You might be able to do the needed analysis using a datasheet -- if one is available -- and it has the needed data. Otherwise, if you are willing to risk the destruction of one or more of these LEDs, try the following experiment:
- Equipment needed:
a. Adjustable power supply [PS] with current limiting, that is capable of supplying enough current [something like 600mA, at least]
b. Current meter that can measure up to around 600mA
c. One of the 3W LEDs
d. Test leads
- Set the PS to limit current to 500mA, then set it's voltage to 1.5V
- Set the current meter to read up to 500mA
- With the PS turned off, connect the current meter in series with the positive PS lead, then connect the free current meter lead to the positive side of the LED
- Connect the negative PS lead to the negative side of the LED
- Turn on the PS and slowly adjust the voltage up, watching the current meter and the voltage level
- As soon as the LED starts to go into thermal runaway (i.e. when the current starts going up on it's own), note the PS voltage VF and the current reading IF
- If you didn't catch one or both of the readings at the moment the LED started into thermal runaway, then back the PS voltage off to around 1.5V and turn it off and let the LED cool down -- then, when it's cool, start over at #6
Use these readings in the following formulas:
R = (VBATT - VF) / ( 0.8 * IF)
P = (VBATT - VF) * 0.8 * IF *2
Where:
-
VBATT is the maximum possible Battery Voltage (which will have to be much higher than 3V -- try two lithiums in series for 6V)
-
VF is the noted Forward Voltage on the LED
-
IF is the noted Forward Current
-
R is the value of the resistor to put in series with the LED (adjust to the next higher standard resistor value for a resistor at the power level arrived at in the second formula -- then calculate the power P, etc.
-
P is the power rating on that resistor (adjust this value up to the next available standard resistor power)
-
*2 is per a common rule-of-thumb that suggests doubling the calculated power value. Then, select the next up available standard power rating -- so, if you calculate 3.4W, then use a 5W resistor.

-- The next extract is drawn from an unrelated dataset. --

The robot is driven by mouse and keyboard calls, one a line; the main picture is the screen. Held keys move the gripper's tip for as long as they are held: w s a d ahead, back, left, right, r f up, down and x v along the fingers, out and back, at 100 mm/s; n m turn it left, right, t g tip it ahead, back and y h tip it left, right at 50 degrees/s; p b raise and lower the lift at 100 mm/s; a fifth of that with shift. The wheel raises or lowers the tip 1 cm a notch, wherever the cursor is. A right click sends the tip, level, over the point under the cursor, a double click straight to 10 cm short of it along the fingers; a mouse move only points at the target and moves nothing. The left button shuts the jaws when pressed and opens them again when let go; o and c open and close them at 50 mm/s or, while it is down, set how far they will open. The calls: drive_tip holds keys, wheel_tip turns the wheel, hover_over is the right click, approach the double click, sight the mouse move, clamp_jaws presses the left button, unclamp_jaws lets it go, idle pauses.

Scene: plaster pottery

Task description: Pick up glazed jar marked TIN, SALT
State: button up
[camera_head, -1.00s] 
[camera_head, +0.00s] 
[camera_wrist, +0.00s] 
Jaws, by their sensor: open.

Give that a try. If the LED goes up in smoke then adjust the 0.8 factor lower (say 0.7) and try again ('cuz ted was wrong 
).
And then, another crazy idea: if that Lithium battery has just the right internal resistance (and this assumes your battery can truly supply the 400-500mA needed), it might be able to limit the current to the LED on it's own. But, to test this, you will need to try connecting the LED across the battery (make sure it's fully charged, first). Do this on a non-flammable surface, in a well ventilated area, and stand well away from the thing, so power it from a distance, and have a fire extinguisher at the ready, and if you're a kid, get parental supervision! There's even a chance that Thermal runaway won't be a problem, because as the impedance of the LED goes down, this will reduce the battery voltage, and with luck, that will regulate the current. It's a crap shoot, but who knows. Make sure to film the experiment, and if it explodes, you can put it on YouTube!